Chicago's South Shore Bank is known for being one of the most active and creative banks in Chicago's inner city, yet banker Mary Houghton admits that South Shore, like other mainstream banks, is poorly equipped to help minority start-ups. It needs customers who are higher up the food chain. "We look for survivors, not people just starting out. We want to provide them with resources that will allow them to grow and prosper," says Houghton. "When a regulated bank tries to do business with somebody in a class and culture other than its own, it's almost an impossible interaction and not cost-effective for the bank."

Another Chicago bank trying to make that interaction work as cities like Chicago grow increasingly multicultural is the First National Bank of Chicago. It has aggressively expanded its franchise in the city, growing its base from 5 to 77 branches in the past eight years with the acquisition of some large but faltering savings-and-loans, which has taken it into some ethnically diverse neighborhoods. In one instance the branch manager turned her bank into more of a "currency exchange" that cashed paychecks and issued money orders because that is what many people in the Hispanic neighborhood expected the bank to do. Another branch arranged for payment of utility bills, with a large, official-looking seal stamped on the receipts, because that was what immigrants expected. At one branch on the city's North Side, the bank's employees collectively speak 46 languages.

First Chicago sees a lot of people with fledgling businesses and no track record as entrepreneurs. To those would-be entrepreneurs, the bank makes personal loans, home-equity loans, or credit-card loans in lieu of business loans. Says Ed Jacob, a community-banking officer with First Chicago: "This allows us to bypass the traditional business-approval process. We also have to assess profitability on a long time line. You've got to be looking out five years."

The bank uses intermediaries to help it reach into the community. One is Chicago-based Women's Self-Employment Project (WSEP), the largest nonprofit entrepreneurial-services program targeting low-income and moderate-income women in the city. Its executive director is Connie Evans. "Banks can't make money on small loans, and they require more support to help the lending process along," she says. "You seldom run into a financial institution, government-loan program, or even private organization that will finance a start-up."

Enter WSEP, which works mainly with start-ups. Evans sees a lot of people from whom banks would flee. Many of her customers have poor credit histories or none at all. They lack collateral. Many are on welfare.

WSEP lends money on the so-called Grameen Bank model, which is communally based and was first developed in Bangladesh. Borrowers form a "lending circle," consisting of perhaps half a dozen people. Each entrepreneur borrows funds in succession from the circle -- only after the previous borrower has repaid his or her loan. The Grameen concept uses peer pressure and support to help businesses get started and boasts a historically high rate of loan repayment -- nearly 100%.

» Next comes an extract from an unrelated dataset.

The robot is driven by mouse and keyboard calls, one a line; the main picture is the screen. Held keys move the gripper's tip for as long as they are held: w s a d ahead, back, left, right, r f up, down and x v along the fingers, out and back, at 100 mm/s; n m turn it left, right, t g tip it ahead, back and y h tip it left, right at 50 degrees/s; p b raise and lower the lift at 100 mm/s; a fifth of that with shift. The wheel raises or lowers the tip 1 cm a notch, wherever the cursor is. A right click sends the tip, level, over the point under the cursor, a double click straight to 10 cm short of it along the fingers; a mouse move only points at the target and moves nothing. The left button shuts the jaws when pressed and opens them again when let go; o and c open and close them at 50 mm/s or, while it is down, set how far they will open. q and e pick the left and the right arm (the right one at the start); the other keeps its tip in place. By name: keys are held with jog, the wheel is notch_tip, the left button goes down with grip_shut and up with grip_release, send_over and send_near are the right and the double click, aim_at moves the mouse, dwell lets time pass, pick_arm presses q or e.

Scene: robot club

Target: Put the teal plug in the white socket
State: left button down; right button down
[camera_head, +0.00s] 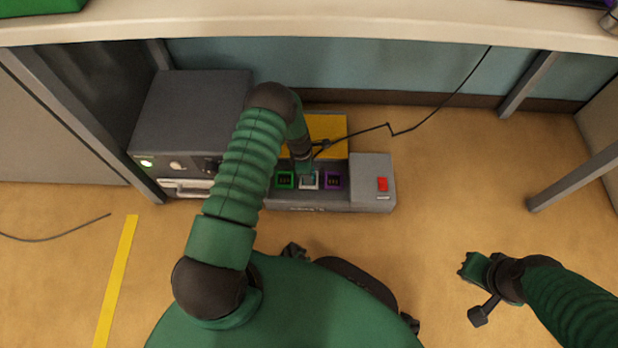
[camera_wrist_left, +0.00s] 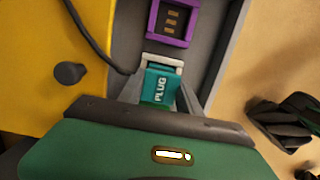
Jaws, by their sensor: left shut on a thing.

At WSEP a lending circle involves five people. Evans believes that having the circle composed of just women imparts solidarity and a sense of security that might not result if a man were allowed into the circle and sought to dominate it. Members of the circle can't be related. If someone drops out of the circle, it must halt lending activity until the group replaces that person with an agreed-upon substitute.

WSEP has been operating since 1986, working with low-income and moderate-income women, 90% of whom are minorities. Since then WSEP has lent out nearly $650,000, with the average first loan being $1,500. When the first loan gets repaid and a client's business gets off the ground, she is eligible to "step up" to a larger loan. The lending circle's repayment rate is 100%.